- [THE TASK] Take every line from the listing below that contains "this".

- [GIVEN DATA]
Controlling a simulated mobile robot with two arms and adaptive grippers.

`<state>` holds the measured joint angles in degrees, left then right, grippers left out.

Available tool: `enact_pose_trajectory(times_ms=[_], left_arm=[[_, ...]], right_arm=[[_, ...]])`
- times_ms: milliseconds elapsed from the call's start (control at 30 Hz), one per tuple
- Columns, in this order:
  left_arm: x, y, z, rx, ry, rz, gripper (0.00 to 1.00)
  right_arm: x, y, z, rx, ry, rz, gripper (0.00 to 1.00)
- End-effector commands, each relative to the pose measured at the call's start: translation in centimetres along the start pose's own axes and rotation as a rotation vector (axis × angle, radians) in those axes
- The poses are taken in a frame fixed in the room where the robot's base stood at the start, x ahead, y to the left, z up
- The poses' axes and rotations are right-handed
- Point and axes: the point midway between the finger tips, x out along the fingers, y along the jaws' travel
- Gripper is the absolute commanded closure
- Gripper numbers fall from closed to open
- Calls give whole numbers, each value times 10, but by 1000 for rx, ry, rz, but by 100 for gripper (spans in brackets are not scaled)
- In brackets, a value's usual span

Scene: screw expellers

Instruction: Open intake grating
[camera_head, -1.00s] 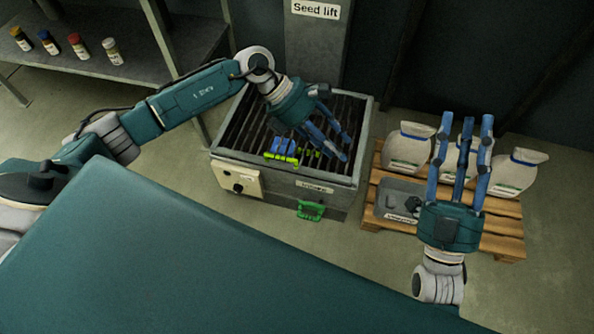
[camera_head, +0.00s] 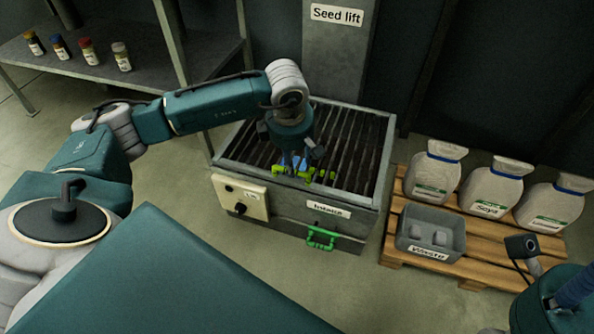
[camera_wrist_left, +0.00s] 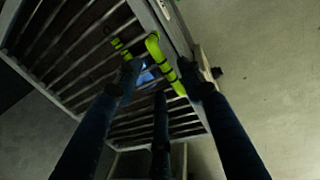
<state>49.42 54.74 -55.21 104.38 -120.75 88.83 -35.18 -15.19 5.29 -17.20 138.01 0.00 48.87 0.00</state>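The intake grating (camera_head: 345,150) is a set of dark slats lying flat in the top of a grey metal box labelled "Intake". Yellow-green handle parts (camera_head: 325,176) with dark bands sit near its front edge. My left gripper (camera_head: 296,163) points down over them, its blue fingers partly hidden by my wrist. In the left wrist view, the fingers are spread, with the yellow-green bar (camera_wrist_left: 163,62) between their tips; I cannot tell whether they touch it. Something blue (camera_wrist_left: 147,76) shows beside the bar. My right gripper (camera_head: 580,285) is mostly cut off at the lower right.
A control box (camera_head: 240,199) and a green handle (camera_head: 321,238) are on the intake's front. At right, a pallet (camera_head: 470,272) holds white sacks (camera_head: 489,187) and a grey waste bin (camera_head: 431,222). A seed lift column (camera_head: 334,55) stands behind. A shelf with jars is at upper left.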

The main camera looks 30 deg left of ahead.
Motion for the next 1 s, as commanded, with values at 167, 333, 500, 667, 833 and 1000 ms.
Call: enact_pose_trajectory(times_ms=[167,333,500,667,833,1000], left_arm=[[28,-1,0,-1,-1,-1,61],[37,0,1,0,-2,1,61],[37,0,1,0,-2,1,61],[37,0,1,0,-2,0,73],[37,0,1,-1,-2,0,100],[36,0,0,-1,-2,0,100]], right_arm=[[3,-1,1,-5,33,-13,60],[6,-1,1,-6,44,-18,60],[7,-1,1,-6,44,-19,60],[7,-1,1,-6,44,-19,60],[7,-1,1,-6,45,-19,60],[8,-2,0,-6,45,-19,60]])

---

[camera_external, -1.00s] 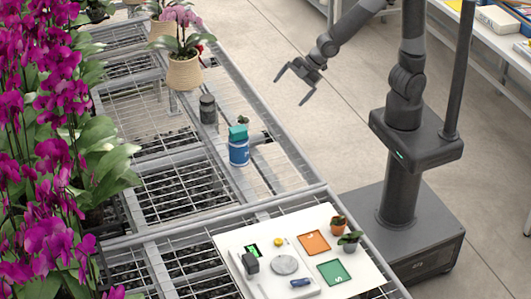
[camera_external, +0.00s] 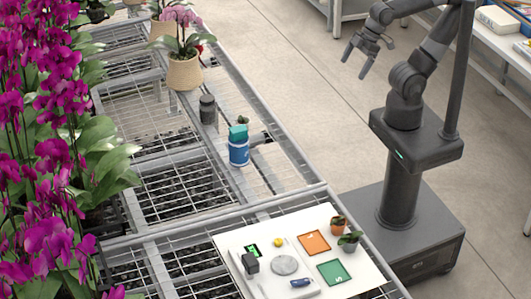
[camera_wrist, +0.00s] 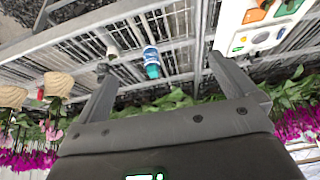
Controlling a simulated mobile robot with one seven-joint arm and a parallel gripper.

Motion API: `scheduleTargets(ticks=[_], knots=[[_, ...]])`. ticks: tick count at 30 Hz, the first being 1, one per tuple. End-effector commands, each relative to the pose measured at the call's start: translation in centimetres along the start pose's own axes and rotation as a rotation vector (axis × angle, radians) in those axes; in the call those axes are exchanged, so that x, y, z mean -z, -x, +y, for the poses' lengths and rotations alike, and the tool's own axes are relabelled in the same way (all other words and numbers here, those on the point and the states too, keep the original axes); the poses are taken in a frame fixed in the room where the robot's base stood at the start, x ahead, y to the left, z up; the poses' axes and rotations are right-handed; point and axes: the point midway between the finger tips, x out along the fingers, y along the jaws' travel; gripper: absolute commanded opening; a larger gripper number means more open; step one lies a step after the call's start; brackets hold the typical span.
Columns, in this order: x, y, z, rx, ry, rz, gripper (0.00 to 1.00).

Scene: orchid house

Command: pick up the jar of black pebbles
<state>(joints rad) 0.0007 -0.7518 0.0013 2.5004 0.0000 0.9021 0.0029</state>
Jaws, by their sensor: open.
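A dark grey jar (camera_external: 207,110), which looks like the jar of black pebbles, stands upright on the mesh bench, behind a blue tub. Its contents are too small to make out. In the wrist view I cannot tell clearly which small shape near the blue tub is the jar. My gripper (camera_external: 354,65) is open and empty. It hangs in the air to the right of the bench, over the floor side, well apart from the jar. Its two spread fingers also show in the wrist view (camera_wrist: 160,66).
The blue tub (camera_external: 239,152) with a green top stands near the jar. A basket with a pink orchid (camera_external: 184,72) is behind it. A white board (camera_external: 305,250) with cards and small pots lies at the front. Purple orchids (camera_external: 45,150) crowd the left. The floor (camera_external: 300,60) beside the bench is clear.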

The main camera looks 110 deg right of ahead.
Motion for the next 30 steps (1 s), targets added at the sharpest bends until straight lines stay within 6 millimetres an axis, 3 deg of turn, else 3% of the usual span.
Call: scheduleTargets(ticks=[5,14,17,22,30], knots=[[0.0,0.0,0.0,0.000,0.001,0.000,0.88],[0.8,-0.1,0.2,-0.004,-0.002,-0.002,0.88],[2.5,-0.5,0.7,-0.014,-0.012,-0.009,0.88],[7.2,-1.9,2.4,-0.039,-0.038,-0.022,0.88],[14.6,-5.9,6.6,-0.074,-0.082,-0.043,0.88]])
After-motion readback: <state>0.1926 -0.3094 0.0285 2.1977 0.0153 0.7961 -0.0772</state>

- [CORRECT RESULT]
- Columns, in this order:
Columns, in this order: x, y, z, rx, ry, rz, gripper (0.00 to 1.00).

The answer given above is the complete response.